In the proposed configuration, the cost of the system was significantly reduced by reducing one EHPV and a check valve, while ensuring the stability of the IMV system.
Both systems applied a simple controller and achieved a high tracking performance. However, by eliminating the factors that cause losses in the system, the NIMV system could work with a higher precision and stability. Especially, the displacement tracking error of the cylinder in the NIVM system was about 0.043 m in the HSRE mode and about 0.034 m in the LSRR mode, while in the CIMV system it was around 0.065 m and 0.04 m, respectively.
However, the test bench still exhibits some limitations.

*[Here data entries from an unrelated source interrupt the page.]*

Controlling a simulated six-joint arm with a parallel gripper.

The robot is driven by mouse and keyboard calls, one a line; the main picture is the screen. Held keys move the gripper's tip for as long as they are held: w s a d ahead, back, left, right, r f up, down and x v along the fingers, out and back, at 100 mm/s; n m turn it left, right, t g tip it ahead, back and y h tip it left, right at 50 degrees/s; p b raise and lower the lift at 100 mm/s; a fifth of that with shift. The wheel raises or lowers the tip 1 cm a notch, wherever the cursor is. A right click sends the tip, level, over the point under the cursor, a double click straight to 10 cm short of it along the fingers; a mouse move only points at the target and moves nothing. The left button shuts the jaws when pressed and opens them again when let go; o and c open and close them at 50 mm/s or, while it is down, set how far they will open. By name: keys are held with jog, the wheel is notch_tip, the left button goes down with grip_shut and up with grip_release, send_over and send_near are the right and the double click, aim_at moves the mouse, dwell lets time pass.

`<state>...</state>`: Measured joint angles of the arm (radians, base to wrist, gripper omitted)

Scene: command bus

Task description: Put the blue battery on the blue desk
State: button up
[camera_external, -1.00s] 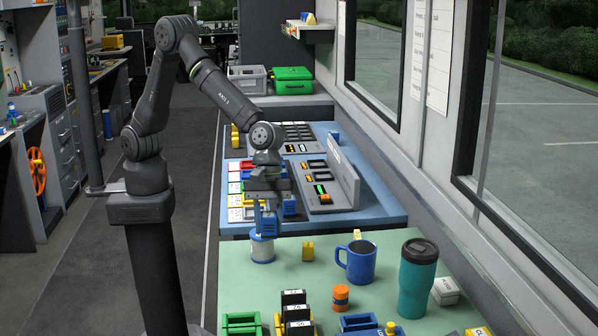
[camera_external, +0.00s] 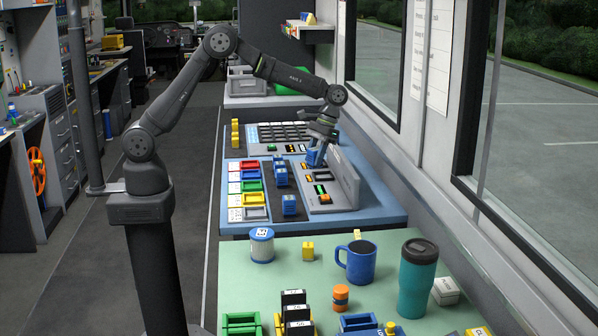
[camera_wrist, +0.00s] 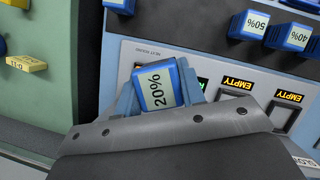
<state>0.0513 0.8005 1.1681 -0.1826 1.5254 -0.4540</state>
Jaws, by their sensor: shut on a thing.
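My gripper (camera_external: 314,158) is shut on a blue battery (camera_wrist: 160,88) with a pale label reading 20%. The battery also shows below the fingers in the external view (camera_external: 312,159). It is tilted there, over the grey slotted panel (camera_external: 322,204) on the blue desk (camera_external: 380,212). I cannot tell whether it touches the panel. Other blue batteries stand to the left of the panel, one near the front (camera_external: 289,205) and others behind it (camera_external: 281,178). In the wrist view, batteries marked 50% (camera_wrist: 249,25) and 40% (camera_wrist: 291,37) show at the upper right.
The panel has slots with EMPTY labels (camera_wrist: 238,83). A grey upright plate (camera_external: 343,178) rises along its right side. Coloured trays (camera_external: 251,185) line the desk's left. The green table (camera_external: 285,275) in front holds a blue mug (camera_external: 358,262) and a teal tumbler (camera_external: 417,280).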

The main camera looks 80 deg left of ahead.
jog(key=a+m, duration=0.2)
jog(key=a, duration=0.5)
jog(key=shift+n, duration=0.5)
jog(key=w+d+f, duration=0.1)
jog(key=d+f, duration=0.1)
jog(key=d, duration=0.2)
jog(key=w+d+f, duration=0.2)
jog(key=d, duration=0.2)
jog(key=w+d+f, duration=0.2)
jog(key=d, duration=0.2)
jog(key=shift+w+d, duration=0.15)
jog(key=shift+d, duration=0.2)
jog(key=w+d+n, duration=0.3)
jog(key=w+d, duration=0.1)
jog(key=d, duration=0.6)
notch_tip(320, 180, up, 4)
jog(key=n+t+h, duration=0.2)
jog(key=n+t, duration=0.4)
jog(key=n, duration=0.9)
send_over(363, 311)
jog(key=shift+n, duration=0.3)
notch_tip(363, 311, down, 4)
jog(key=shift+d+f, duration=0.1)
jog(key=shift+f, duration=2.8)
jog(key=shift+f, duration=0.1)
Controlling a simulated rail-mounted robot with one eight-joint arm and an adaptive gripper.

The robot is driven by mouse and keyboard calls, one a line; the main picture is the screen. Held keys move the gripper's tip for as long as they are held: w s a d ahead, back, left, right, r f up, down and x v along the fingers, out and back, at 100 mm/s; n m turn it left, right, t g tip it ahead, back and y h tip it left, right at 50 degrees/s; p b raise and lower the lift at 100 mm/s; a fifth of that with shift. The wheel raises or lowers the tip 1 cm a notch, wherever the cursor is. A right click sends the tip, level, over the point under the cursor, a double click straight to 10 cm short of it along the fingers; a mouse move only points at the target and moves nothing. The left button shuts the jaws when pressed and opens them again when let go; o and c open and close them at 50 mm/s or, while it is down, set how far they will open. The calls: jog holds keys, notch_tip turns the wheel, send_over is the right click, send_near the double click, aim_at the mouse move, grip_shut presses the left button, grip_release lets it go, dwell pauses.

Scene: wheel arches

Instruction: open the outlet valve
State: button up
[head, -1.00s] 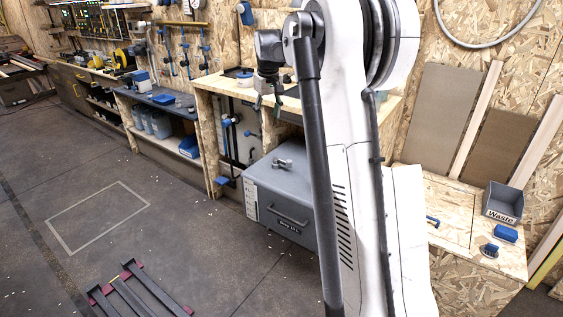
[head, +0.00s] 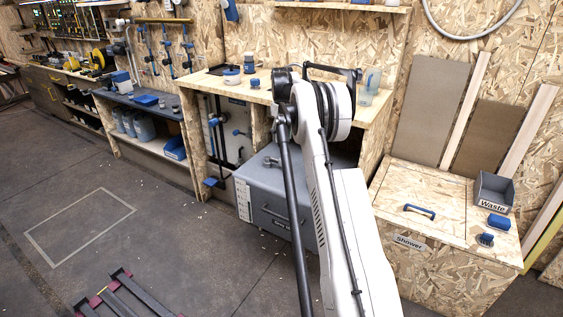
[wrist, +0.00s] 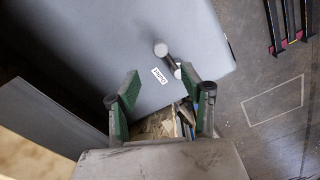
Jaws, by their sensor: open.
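My gripper (wrist: 160,82) shows in the wrist view with its two green-padded fingers apart and nothing between them. It is above a grey box top, beside a short round-ended handle (wrist: 162,49) with a small label below it. The label is too small to read surely. The same grey box (head: 285,198) stands under the bench in the head view, with a handle (head: 272,160) on top. Blue-handled valves (head: 241,133) sit on a panel left of the box. I cannot tell which part is the outlet valve. My gripper is hidden behind my arm in the head view.
The wooden bench (head: 368,112) stands over the box. A shower cabinet (head: 440,265) with a waste bin (head: 495,193) is at the right. A dark metal frame (head: 130,297) lies on the floor at front. The marked floor rectangle (head: 80,228) is clear.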

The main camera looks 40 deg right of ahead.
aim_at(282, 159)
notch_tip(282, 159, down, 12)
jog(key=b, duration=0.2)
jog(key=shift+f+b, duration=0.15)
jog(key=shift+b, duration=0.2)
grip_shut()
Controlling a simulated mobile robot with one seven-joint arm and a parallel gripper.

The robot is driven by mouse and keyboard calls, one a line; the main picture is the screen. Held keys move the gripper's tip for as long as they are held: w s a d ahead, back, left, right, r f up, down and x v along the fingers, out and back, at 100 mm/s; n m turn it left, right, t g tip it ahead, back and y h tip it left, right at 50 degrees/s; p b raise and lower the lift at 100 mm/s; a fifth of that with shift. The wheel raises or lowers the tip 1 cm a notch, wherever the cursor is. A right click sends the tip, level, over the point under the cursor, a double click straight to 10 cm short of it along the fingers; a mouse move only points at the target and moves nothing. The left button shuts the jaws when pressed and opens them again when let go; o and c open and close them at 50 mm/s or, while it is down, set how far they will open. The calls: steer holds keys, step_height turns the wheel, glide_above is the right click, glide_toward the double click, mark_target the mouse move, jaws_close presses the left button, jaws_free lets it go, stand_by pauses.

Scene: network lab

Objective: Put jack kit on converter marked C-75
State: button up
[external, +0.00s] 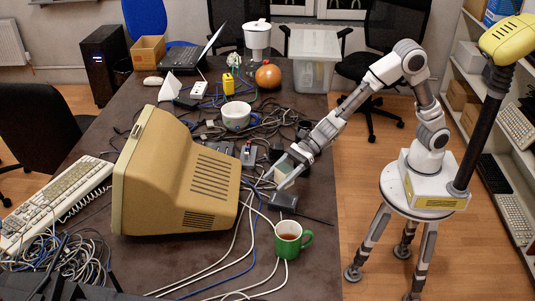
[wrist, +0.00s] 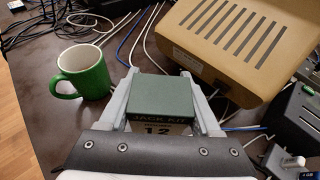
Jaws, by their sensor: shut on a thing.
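The jack kit is a small dark green box (wrist: 160,105) lettered "JACK KIT" and "12". My gripper (wrist: 165,98) is shut on it, one finger on each side, in the wrist view. In the external view my gripper (external: 284,179) holds it over the cluttered table, near a dark flat box (external: 284,202). Other small dark boxes, possibly converters, stand beside the monitor, one of them at its right (external: 248,155). The wrist view shows dark boxes at the right (wrist: 298,120). I cannot read a C-75 mark on any of them.
A large beige monitor (external: 180,175) stands left of my gripper. Cables (external: 262,235) run across the table (external: 318,215). The table's right front area is fairly clear.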

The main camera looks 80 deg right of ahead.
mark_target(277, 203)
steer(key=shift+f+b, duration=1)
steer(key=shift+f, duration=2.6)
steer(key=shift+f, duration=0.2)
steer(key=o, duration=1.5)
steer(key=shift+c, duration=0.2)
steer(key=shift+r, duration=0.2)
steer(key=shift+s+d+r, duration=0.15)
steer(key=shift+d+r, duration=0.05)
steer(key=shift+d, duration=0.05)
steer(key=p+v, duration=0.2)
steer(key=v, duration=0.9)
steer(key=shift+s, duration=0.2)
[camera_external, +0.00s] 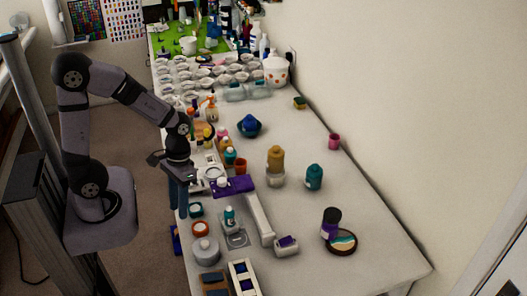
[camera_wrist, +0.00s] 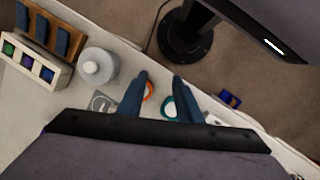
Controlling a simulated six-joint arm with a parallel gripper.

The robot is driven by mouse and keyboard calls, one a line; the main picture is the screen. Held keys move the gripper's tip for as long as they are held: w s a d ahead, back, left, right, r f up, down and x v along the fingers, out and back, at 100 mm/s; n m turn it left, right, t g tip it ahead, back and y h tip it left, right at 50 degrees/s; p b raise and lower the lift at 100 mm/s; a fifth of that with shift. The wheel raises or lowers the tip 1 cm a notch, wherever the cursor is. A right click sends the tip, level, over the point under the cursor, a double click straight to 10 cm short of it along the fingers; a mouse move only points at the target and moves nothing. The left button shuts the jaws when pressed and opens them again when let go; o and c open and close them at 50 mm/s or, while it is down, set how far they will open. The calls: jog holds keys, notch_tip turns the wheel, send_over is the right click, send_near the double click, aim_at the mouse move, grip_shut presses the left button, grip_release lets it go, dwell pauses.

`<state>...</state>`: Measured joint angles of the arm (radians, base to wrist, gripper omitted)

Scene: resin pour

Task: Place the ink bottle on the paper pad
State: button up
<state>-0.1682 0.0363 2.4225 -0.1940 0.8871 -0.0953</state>
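My gripper (camera_external: 178,205) hangs over the left edge of the table, fingers pointing down. In the wrist view its two blue fingers (camera_wrist: 160,78) are apart with nothing held between them. Several bottles could be the ink bottle: a small teal bottle with a white cap (camera_external: 229,217), a larger teal bottle (camera_external: 314,178), and a dark-capped purple bottle (camera_external: 331,222) beside or on a round patterned disc (camera_external: 346,243). I cannot tell which is the ink bottle. I cannot clearly identify the paper pad.
Orange-rimmed (camera_external: 200,229) and teal-rimmed (camera_external: 196,210) jars and a grey round container (camera_external: 206,250) line the near left edge. Several cups crowd the back. The right side has free room.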

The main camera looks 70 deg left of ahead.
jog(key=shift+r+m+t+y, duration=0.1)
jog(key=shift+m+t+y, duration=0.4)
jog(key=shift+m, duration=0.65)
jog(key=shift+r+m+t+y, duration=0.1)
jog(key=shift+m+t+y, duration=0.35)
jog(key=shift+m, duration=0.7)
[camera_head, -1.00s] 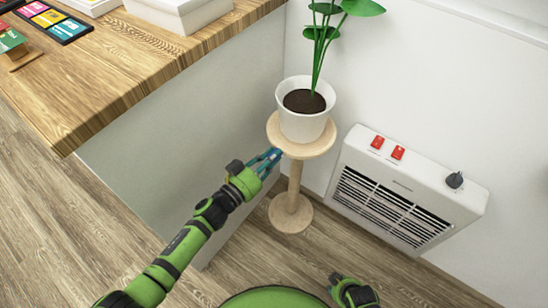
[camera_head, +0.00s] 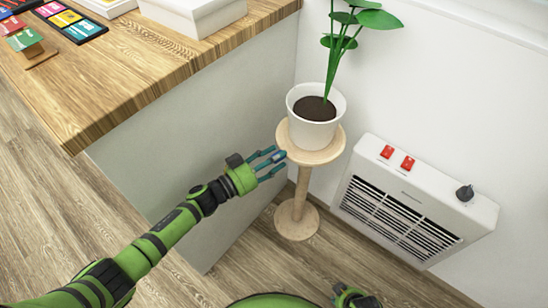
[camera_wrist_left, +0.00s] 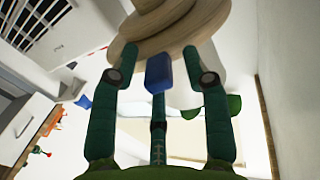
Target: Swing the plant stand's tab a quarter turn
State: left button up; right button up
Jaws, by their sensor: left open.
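The plant stand (camera_head: 340,147) is pale wood, with a round top, a post and a round foot. A white pot with a green plant stands on it. Its blue tab (camera_head: 278,157) shows at the left edge of the top. In the left wrist view the tab (camera_wrist_left: 159,73) hangs at the stand's rim, between my finger tips. My left gripper (camera_head: 272,160) is open, its fingers spread on both sides of the tab. I cannot tell whether any finger touches it. My right gripper (camera_head: 352,298) is partly cut off at the bottom edge; its fingers are unclear.
A wooden counter (camera_head: 130,92) with a grey side stands left of the plant stand, bearing a white box and coloured cards. A white wall heater (camera_head: 440,185) with two red switches and a black knob is close on the right. Wood floor lies open at lower left.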

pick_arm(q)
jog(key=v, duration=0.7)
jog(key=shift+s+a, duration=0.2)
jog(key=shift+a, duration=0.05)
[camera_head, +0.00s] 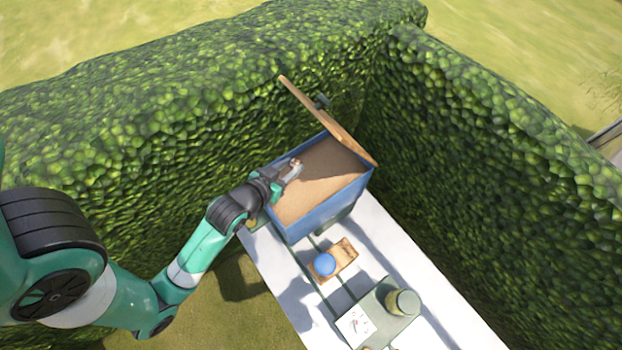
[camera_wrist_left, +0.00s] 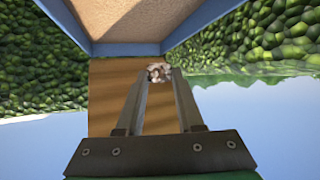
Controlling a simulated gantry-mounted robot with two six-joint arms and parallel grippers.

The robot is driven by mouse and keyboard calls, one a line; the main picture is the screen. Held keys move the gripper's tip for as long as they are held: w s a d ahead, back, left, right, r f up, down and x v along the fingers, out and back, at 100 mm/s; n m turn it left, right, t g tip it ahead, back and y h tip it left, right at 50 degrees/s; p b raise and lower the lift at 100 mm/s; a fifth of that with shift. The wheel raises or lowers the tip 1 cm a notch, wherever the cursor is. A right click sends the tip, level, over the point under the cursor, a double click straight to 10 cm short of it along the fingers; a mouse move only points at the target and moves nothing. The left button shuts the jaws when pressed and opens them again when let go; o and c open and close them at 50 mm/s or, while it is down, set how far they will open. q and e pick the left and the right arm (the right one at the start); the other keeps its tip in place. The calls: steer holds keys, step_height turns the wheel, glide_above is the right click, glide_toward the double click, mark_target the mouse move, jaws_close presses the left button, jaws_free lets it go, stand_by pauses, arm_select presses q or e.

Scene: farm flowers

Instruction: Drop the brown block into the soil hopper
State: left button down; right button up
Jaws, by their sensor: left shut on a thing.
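The soil hopper is a blue box (camera_head: 318,215) with brown soil (camera_head: 318,185) inside and its wooden lid (camera_head: 330,122) tilted open. In the left wrist view its blue rim (camera_wrist_left: 200,20) and inner walls show at the top. My left gripper (camera_head: 294,170) is over the hopper's opening, toward its left side. It is shut on a small brown block (camera_wrist_left: 159,72) with pale speckles, held between the fingertips. In the head view the block (camera_head: 296,162) is tiny at the fingertips. Its height above the soil is hard to tell. My right gripper is not in view.
The hopper stands at the far end of a white table (camera_head: 440,310). Nearer are a blue ball-like object (camera_head: 324,264) on a wooden board (camera_head: 347,252), a green-grey jar (camera_head: 403,302) and a white card (camera_head: 355,326). Tall hedges (camera_head: 470,150) stand close behind and on the right.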

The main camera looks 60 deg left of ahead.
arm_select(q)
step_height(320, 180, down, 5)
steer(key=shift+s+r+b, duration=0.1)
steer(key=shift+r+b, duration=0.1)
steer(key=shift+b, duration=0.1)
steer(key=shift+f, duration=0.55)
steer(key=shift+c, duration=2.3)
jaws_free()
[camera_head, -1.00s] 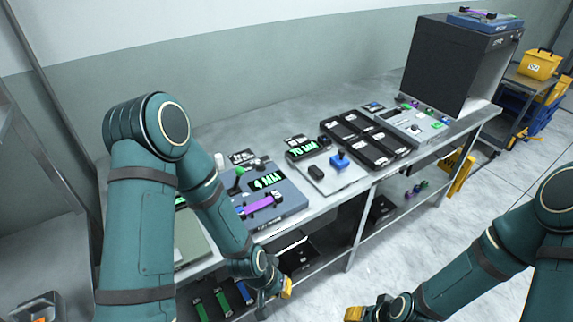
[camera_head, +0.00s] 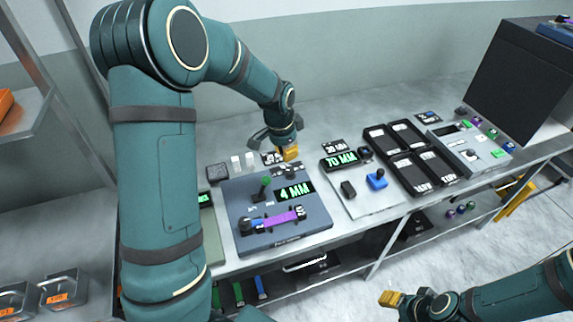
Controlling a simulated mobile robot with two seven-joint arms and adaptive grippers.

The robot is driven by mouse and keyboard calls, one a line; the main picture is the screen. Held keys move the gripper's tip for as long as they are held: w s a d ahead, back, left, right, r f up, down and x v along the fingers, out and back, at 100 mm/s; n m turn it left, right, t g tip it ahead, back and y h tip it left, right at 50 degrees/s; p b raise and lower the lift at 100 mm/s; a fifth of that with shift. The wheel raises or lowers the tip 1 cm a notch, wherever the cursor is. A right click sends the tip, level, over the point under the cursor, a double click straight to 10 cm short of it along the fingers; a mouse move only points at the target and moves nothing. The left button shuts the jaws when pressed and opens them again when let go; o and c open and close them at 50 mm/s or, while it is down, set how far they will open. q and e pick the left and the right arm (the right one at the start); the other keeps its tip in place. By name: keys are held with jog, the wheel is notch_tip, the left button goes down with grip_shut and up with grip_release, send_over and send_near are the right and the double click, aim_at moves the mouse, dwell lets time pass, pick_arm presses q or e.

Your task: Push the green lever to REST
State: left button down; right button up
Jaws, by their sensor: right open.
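The green lever (camera_head: 265,181) stands up from the blue-grey control box (camera_head: 232,218) on the bench, left of its green "4 MM" display (camera_head: 294,191). A purple bar lies along the front of the box. I cannot read the labels by the lever. My left gripper (camera_head: 290,154) is above the bench at the back right of the box, apart from the lever. Its yellow tips are close together and I cannot tell whether it is open. My right gripper (camera_head: 390,299) is open and empty, low in front of the bench.
A panel with a "70 MM" display (camera_head: 341,161) and a blue knob (camera_head: 377,180) stands right of the box. Black trays (camera_head: 411,165) and a grey control unit lie further right. Small white cylinders (camera_head: 243,162) stand behind the box. A lower shelf runs under the bench.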

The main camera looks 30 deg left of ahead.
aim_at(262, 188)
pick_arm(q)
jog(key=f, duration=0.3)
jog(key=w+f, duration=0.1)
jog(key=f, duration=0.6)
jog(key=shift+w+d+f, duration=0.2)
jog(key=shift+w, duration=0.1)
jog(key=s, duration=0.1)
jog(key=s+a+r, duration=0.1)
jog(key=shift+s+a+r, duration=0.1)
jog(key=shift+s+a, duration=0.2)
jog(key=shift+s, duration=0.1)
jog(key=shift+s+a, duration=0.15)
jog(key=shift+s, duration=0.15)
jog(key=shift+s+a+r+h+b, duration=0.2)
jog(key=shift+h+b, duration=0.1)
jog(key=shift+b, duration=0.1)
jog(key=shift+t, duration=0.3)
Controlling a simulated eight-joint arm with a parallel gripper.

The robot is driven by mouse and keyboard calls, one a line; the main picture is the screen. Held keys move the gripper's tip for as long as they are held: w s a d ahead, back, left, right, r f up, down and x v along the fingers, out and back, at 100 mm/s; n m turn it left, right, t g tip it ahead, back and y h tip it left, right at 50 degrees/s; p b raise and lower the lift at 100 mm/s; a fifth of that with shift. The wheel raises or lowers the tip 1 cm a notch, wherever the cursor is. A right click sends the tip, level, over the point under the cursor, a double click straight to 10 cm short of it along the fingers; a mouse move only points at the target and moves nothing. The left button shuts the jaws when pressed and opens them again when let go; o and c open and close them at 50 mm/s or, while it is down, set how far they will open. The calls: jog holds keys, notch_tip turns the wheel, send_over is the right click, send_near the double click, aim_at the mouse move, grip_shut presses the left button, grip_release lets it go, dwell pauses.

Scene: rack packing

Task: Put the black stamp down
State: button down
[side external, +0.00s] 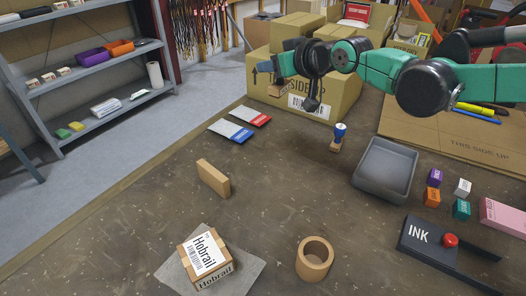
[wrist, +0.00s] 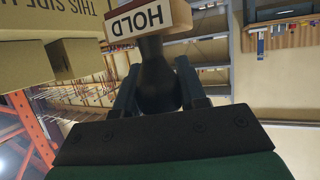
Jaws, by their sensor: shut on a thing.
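My gripper (side external: 277,78) is raised above the far part of the table, in front of the big cardboard boxes. In the wrist view the gripper (wrist: 158,92) is shut on the black stamp (wrist: 154,70), with its dark handle between the two fingers. The stamp's base has a white HOLD label and points away from the gripper. In the side view only a small brownish part of the stamp (side external: 277,91) shows below the gripper, clear of the table. The rest is hidden or too small to tell.
A black INK pad (side external: 425,236), several small coloured blocks, a cardboard ring (side external: 315,262), a Hobrail box (side external: 207,262), a wooden block (side external: 213,178) and label packs (side external: 231,131) lie around. The middle is clear.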

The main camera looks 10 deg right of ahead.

First, these studies only focused on the boom system, so the LSRR mode was omitted in the experiments. Second, the PE and HSRE modes were differentiated based on two factors, the velocity and load force. However, the load force in this test bench was a fixed value. Thus, the switching mode must be designed based on the speed to determine the mode of operation.
Generally, a NIMV, with its proper logic control, has a strong ability to be applied in practical applications. In future research, we will improve the proposed configuration, apply mode switching for the system, and integrate the NIMV system into a real excavator. With the energy-saving potential and a good working performance, the proposed NIMV will be a trending research direction in the future.